From the Ethics Alarms glossary: “Signature Significance: The concept is the creation of baseball statistics genius Bill James, who applied it to baseball performance. Signature significance posits that a single act can be so remarkable that it has predictive and analytical value, and should not be dismissed as statistically insignificant. Thus, in James’ example, certain outstanding pitching performances can prove that the pitcher involved is an outstanding one, because average pitchers literally never reach such levels of excellence, even as a one-time fluke.”
As regular readers here know, Ethics Alarms often employs the term to describe an extreme ethical or unethical act that similarly reveals the true character of the individual responsible for the conduct, and that can be reliably and fairly used to predict future conduct and trustworthiness. To cite a recent example, SCOTUS Justice Sotomayor’s hysterical dissent in Trump v. US is, all by itself, proof that she’s not qualified to be on the Court and a poor jurist. A competent judge wouldn’t write such an opinion, not even one of them. “Well, it’s just one bad dissent” doesn’t let her off the hook. The dissent is so terrible, emotion-wrought, wrong on the law and logically flawed that i a competent Justice couldn’t possibly put her name on such offal, even on the most deranged day of her life. It’s signature significance.

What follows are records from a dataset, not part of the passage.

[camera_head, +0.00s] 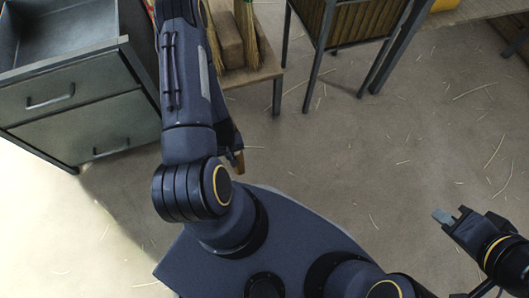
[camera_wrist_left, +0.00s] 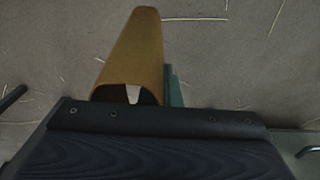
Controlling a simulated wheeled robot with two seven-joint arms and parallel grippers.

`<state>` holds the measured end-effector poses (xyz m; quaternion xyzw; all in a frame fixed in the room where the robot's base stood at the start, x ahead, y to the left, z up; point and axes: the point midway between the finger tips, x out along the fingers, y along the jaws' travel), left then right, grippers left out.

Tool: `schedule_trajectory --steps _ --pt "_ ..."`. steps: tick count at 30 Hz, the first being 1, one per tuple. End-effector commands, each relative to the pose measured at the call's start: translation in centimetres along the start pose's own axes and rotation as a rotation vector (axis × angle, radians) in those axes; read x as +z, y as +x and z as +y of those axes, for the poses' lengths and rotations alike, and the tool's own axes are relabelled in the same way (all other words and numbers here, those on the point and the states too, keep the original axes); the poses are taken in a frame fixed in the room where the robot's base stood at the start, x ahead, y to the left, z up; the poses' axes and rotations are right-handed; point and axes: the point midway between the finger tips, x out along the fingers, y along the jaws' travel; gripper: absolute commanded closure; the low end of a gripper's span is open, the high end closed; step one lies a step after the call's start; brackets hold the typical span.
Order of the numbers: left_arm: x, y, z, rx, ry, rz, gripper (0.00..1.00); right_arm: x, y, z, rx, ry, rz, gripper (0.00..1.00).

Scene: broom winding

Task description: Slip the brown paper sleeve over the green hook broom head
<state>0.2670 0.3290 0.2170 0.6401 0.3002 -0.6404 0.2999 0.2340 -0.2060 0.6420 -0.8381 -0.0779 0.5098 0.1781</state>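The brown paper sleeve (camera_wrist_left: 140,48) is a tapered, hollow tube in the left wrist view, its open end facing the camera. My left gripper (camera_wrist_left: 153,92) is at that end. A pale tip shows inside the opening and a greenish finger lies along the outside, so the sleeve wall appears pinched between them. In the head view only a small brown bit of the sleeve (camera_head: 239,162) shows beside my left arm. My right gripper (camera_head: 447,218) is at the right over bare floor, apparently empty; its finger gap is unclear. I cannot make out a green hook broom head.
A low wooden bench (camera_head: 262,70) at the top carries straw bundles (camera_head: 247,35) and a brown block (camera_head: 226,38). A grey drawer cabinet (camera_head: 75,95) with its top drawer open stands at left. A slatted crate on legs (camera_head: 350,22) stands at top. The floor is clear apart from loose straws.

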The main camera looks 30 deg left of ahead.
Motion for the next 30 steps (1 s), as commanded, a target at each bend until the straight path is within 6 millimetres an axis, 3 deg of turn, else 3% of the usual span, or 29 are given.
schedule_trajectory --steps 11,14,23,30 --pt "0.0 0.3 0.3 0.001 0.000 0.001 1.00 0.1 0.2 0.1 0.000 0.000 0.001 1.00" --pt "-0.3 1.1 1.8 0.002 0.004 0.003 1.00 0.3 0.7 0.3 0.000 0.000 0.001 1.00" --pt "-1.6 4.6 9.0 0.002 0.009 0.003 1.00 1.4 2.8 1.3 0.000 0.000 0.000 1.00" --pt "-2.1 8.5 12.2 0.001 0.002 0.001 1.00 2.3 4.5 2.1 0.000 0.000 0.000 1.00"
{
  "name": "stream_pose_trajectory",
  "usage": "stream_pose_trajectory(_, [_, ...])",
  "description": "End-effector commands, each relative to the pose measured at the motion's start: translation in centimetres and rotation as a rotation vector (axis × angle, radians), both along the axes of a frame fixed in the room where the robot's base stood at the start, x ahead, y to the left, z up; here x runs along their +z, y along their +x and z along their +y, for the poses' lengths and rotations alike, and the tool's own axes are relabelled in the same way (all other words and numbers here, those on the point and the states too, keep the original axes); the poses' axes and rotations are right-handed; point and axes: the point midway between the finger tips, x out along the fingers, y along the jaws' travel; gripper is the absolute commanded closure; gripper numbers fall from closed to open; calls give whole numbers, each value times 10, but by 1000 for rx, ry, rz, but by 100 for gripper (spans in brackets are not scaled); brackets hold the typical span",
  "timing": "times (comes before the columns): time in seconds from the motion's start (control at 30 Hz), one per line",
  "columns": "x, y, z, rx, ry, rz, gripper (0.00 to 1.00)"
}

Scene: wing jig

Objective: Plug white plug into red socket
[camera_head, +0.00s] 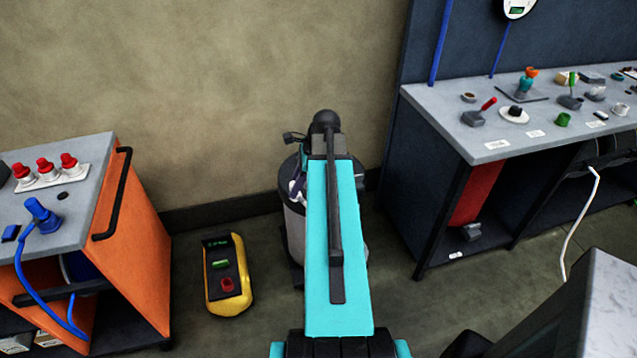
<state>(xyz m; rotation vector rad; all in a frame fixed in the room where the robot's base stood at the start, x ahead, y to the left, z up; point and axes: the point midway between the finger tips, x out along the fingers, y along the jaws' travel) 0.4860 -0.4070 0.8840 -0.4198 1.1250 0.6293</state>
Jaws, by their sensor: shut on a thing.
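A yellow box (243,300) stands on the floor left of centre. Its dark top face carries a red socket (227,285) at the near end and a green socket beyond it. I cannot make out a white plug. A white cable (574,235) hangs below the workbench on the right, and its lower end passes out of sight near a grey block. My teal arm reaches up the middle of the view. My gripper is hidden behind its links, so what it holds does not show.
An orange cart (140,250) with red knobs and a blue plug (40,214) on a blue cable stands left. A grey canister (294,228) stands behind my arm. The workbench (440,105) holds several small parts. A pale block (612,310) fills the lower right.

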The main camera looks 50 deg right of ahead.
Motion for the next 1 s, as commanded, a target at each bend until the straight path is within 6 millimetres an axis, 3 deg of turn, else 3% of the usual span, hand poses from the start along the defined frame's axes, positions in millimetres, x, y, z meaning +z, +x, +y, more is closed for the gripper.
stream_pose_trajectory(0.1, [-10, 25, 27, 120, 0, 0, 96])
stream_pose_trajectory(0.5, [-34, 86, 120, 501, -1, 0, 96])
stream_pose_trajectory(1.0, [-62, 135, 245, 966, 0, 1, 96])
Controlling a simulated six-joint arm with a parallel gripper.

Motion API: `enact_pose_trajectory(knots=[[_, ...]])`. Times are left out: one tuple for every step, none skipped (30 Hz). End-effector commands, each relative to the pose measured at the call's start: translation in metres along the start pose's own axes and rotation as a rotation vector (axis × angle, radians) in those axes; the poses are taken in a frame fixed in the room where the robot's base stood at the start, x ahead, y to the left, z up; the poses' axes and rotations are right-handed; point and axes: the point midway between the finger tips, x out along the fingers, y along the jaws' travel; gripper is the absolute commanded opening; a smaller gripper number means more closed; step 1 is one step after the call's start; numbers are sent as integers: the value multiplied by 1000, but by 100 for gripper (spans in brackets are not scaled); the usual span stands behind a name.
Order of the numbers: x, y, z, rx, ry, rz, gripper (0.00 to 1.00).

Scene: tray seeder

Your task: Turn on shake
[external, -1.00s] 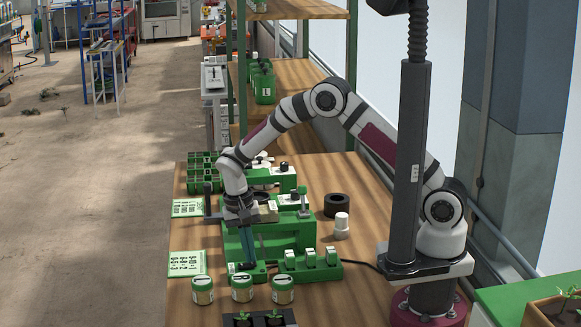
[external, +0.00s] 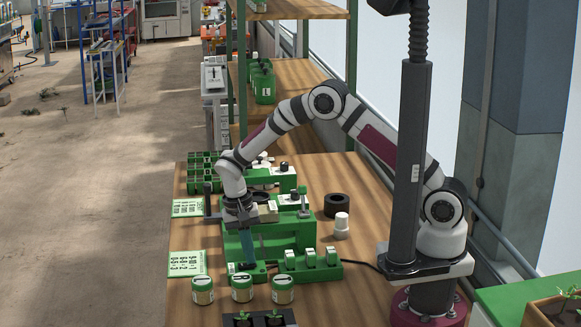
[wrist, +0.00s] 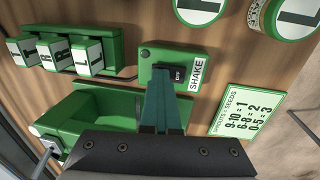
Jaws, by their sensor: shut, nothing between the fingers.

But as baseball giveth, baseball taketh away. Yesterday, the game presented a vivid example of how what seems like signature significance sometimes isn’t.
Jose Miranda of the Minnesota Twins, a 25-year old infielder, tied the MLB record for most consecutive hits. He got his 12th hit in a row, raising his batting average to a near league-lading .331. Amazing. No player had done that in 70 years.